TITLE:       Taok v.
Conde
GR NO.       254248
DATE:        November 6, 2023
SUBJECT      Contract of Sale; Contract to Sell; Rescission
MATTER:
DOCTRINES:      1. In determining the real nature of a contract, the express terms of
                   the written agreement and the contemporaneous and
                   subsequent acts of the parties are taken into consideration. The
                   Court is also guided by Article 1370 of the Civil Code which
                   states "[i]f the terms of a contract are clear and leave no doubt
                   upon the intention of the contracting parties, the literal meaning
                   of its stipulations shall control."
                2. The distinction between a contract of sale and contract to sell is
                   well-established in the decisions of the Court:
                   In a contract of sale, the title to the property passes to the
                   vendee upon the delivery of the thing sold; in a contract to sell,
                   ownership is, by agreement, reserved in the vendor and is not to
                   pass to the vendee until full payment or the purchase price.
                   Otherwise stated, in a contract or sale, the vendor loses
                   ownership over the properly and cannot recover it until and
                   unless the contract is resolved or rescinded; whereas, in a
                   contract to sell, title is retained by the vendor until full payment of
                   the price. In the latter contract, payment of the price is a positive
                   suspensive condition, failure of which is not a breach but an
                   event that prevents the obligation or the vendor to convey title
                   from becoming effective.

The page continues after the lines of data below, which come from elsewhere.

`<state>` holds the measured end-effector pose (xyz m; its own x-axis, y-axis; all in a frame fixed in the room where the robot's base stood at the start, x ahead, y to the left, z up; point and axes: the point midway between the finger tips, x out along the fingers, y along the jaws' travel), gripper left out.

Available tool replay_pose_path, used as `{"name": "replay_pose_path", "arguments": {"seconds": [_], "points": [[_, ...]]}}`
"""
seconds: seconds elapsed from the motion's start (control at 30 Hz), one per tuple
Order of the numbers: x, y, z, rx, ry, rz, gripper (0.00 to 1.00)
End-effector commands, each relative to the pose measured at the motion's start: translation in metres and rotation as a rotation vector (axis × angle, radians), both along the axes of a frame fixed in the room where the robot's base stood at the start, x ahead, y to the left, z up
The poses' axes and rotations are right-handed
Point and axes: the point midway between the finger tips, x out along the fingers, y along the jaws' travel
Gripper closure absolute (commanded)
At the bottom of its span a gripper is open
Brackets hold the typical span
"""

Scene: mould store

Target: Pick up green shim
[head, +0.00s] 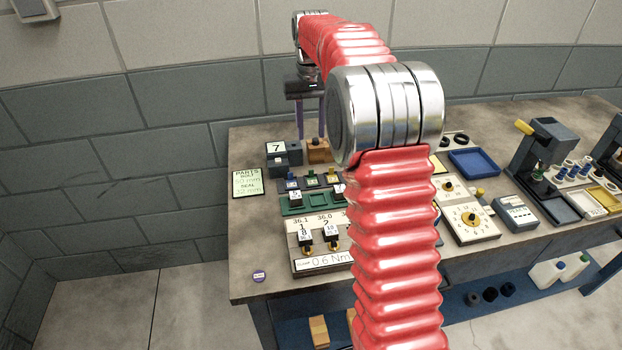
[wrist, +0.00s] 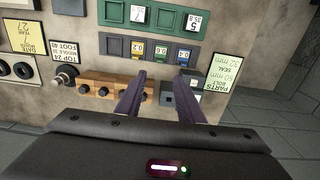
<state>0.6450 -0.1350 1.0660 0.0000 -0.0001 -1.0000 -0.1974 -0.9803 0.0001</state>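The green shim (wrist: 160,50) lies in the middle pocket of a dark grey tray in the wrist view. It also shows small in the head view (head: 312,181). A yellow shim (wrist: 137,48) and a blue shim (wrist: 182,53) lie in the pockets either side of it; each has a small number label. My gripper (wrist: 161,77) is open and empty, its two purple fingers spread apart. In the head view my gripper (head: 312,137) hangs over the back of the bench, behind the shim tray. The green shim shows beyond the fingertips, between their lines.
A wooden block with dark knobs (wrist: 100,84) and a grey block (wrist: 190,92) lie close to the fingers. A green tray (wrist: 117,11) is beyond the shim tray. A parts card (wrist: 222,72) lies beside them. A blue tray (head: 474,162) stands farther right.

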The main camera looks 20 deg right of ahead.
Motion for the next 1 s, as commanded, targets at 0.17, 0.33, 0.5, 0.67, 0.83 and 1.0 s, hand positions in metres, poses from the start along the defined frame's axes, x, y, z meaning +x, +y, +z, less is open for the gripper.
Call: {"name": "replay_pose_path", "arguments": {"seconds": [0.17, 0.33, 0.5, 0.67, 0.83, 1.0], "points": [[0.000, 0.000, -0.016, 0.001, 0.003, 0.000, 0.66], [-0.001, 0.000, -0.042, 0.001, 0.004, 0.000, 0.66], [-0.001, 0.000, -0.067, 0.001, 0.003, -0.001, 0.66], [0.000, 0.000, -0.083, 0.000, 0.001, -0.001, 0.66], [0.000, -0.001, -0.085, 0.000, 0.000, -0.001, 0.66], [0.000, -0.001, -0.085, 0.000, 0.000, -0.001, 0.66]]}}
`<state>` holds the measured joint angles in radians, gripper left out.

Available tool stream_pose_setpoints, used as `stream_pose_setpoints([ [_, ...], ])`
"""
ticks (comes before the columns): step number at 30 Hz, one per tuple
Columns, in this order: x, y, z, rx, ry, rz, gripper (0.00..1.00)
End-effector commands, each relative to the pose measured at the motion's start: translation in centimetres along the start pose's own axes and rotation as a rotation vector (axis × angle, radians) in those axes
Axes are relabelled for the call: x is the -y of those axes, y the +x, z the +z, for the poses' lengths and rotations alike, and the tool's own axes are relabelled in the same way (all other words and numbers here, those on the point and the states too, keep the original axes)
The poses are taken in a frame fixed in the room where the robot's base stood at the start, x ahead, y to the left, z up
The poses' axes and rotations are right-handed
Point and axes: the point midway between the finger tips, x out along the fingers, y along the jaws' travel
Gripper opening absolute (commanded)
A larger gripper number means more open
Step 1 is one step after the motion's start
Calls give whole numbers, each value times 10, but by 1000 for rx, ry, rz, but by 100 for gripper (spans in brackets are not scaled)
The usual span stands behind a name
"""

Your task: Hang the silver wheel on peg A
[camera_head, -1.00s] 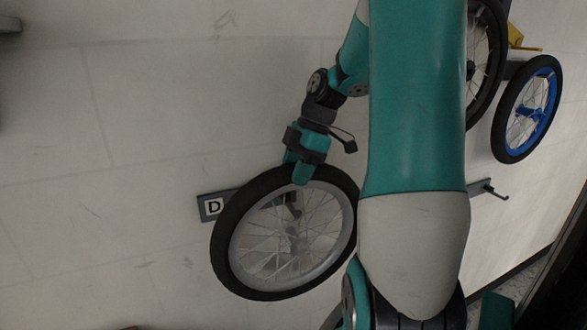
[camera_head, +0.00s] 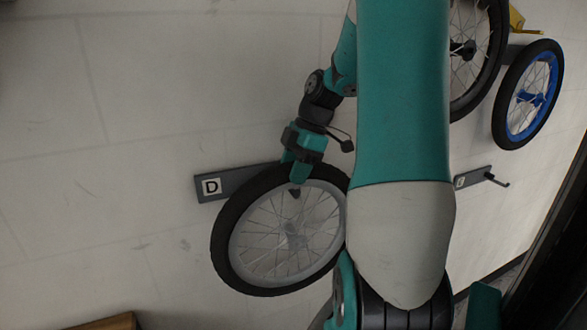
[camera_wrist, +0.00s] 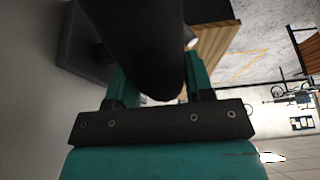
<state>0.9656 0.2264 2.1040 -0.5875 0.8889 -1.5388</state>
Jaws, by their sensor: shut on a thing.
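The silver wheel (camera_head: 236,255), with a black tyre and a silver rim and spokes, is held in front of the wall in the head view. My gripper (camera_head: 299,172) is shut on the upper part of its tyre. In the wrist view the dark tyre (camera_wrist: 145,45) fills the space between the fingers of my gripper (camera_wrist: 155,85). A grey peg plate marked D (camera_head: 212,187) is partly behind the wheel. I cannot tell whether the wheel touches it. Another plate with an empty peg (camera_head: 490,177) is at right; its letter is too small to read. I cannot identify peg A.
A blue-rimmed wheel (camera_head: 527,95) hangs at upper right. Beside it is another black-tyred wheel (camera_head: 490,95), partly hidden by my arm. The wall to the left is bare. A brown wooden edge (camera_head: 115,322) shows at the bottom left.

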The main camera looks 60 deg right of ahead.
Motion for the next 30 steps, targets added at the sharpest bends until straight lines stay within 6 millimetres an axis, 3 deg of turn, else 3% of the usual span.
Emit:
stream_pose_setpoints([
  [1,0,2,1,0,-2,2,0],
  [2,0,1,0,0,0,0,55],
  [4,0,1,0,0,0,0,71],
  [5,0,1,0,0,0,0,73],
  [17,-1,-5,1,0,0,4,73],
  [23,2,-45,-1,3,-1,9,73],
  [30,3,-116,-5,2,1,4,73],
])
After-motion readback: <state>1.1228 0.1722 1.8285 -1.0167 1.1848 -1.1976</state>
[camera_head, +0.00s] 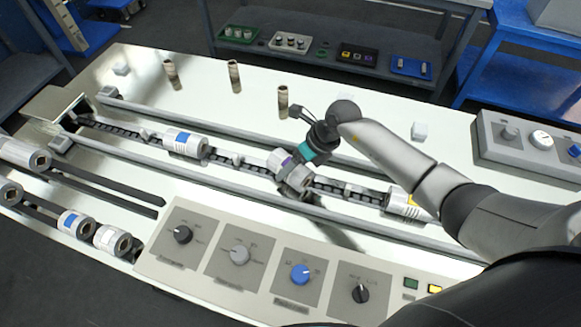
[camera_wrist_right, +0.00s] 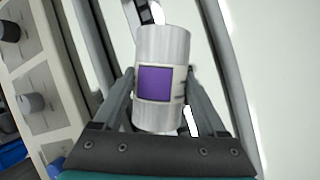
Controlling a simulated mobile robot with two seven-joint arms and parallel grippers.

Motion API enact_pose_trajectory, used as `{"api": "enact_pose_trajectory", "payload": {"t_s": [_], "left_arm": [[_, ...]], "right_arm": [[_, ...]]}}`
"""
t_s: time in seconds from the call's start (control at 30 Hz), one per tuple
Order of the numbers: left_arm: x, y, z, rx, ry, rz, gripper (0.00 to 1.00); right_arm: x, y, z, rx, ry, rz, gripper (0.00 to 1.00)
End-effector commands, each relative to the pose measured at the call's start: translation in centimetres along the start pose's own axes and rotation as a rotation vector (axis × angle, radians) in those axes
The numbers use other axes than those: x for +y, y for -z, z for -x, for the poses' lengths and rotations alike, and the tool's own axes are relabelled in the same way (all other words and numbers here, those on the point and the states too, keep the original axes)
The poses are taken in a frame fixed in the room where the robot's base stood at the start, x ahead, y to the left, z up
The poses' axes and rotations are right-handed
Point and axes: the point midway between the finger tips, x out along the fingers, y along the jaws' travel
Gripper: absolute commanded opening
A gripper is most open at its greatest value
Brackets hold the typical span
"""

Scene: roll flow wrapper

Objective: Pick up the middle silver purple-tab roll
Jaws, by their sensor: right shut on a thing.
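The silver purple-tab roll (camera_head: 281,161) is at the middle of the conveyor chain (camera_head: 228,158) in the head view, partly hidden by my right gripper. In the right wrist view the silver roll (camera_wrist_right: 163,48) shows its purple tab facing the camera. My right gripper (camera_head: 295,180) is shut on it, with one finger along each side in the wrist view (camera_wrist_right: 158,90). I cannot tell whether the roll still touches the chain. A blue-tab silver roll (camera_head: 185,143) lies to its left on the chain, and a yellow-tab roll (camera_head: 407,203) to its right. My left gripper is not in view.
Grey rails (camera_head: 240,192) run along both sides of the chain. A knob panel (camera_head: 238,254) lies in front. Several rolls (camera_head: 75,224) lie at the lower left. Brown cylinders (camera_head: 234,76) stand behind the back rail. A control box (camera_head: 526,142) is at the right.

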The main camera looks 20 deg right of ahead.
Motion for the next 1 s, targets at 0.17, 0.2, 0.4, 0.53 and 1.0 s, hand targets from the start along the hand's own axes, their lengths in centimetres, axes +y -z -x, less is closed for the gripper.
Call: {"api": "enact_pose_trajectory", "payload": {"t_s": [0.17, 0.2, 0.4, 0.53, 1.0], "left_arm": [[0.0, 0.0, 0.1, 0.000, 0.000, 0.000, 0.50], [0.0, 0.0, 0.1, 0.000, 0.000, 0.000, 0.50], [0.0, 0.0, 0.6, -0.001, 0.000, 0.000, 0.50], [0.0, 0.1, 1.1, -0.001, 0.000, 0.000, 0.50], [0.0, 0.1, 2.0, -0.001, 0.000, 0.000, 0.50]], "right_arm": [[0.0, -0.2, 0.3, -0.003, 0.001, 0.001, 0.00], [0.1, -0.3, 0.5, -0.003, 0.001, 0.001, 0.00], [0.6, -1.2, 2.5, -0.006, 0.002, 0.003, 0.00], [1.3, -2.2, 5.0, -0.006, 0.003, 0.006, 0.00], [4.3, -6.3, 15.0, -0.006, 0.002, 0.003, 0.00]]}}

                3. Article 1458 of the Civil Code states that in a contract of sale
                   "one of the contracting parties obligates himself [or herself] to
                   transfer the ownership and to deliver a determinate thing, and
                   the other to pay therefor a price certain in money or its
                   equivalent." It is a consensual contract which is perfected at the
                   moment there is a meeting of minds upon the thing which is the
                   object of the contract and upon the price. A valid contract of sale
                   has the following elements: (1) consent or meeting of the minds;
                   (2) determinate subject matter; and (3) price certain in money or
                   its equivalent.
                4. The full payment of the purchase price is a positive suspensive
                   condition in a contract to sell. Its non-fulfillment does not
                   constitute a breach of contract, rather, it is merely an event
                   preventing the seller from conveying title to the buyer.
                   Consequently, the remedy of rescission is unavailable in a
                   contract to sell since it is impossible to rescind a non-existing
                   obligation as the suspensive condition has yet to materialize.
                   More, where the buyer fails to pay the purchase price, the
                   contract to sell is only rendered ineffective and without force and
               effect
            5. As a reciprocal contract, a contract of sale such as the subject
               Agreement may be the proper subject of rescission under Article
               1191 of the Civil Code. In case of the obligor's failure to perform
               the obligation, Article 1191 of the Civil Code provides the injured
               party with two options: rescission (also known as resolution of
               the contract) or fulfillment of the obligation, with damages in
               either case. Resolution is considered a principal action which is
               based on substantial breach by a party.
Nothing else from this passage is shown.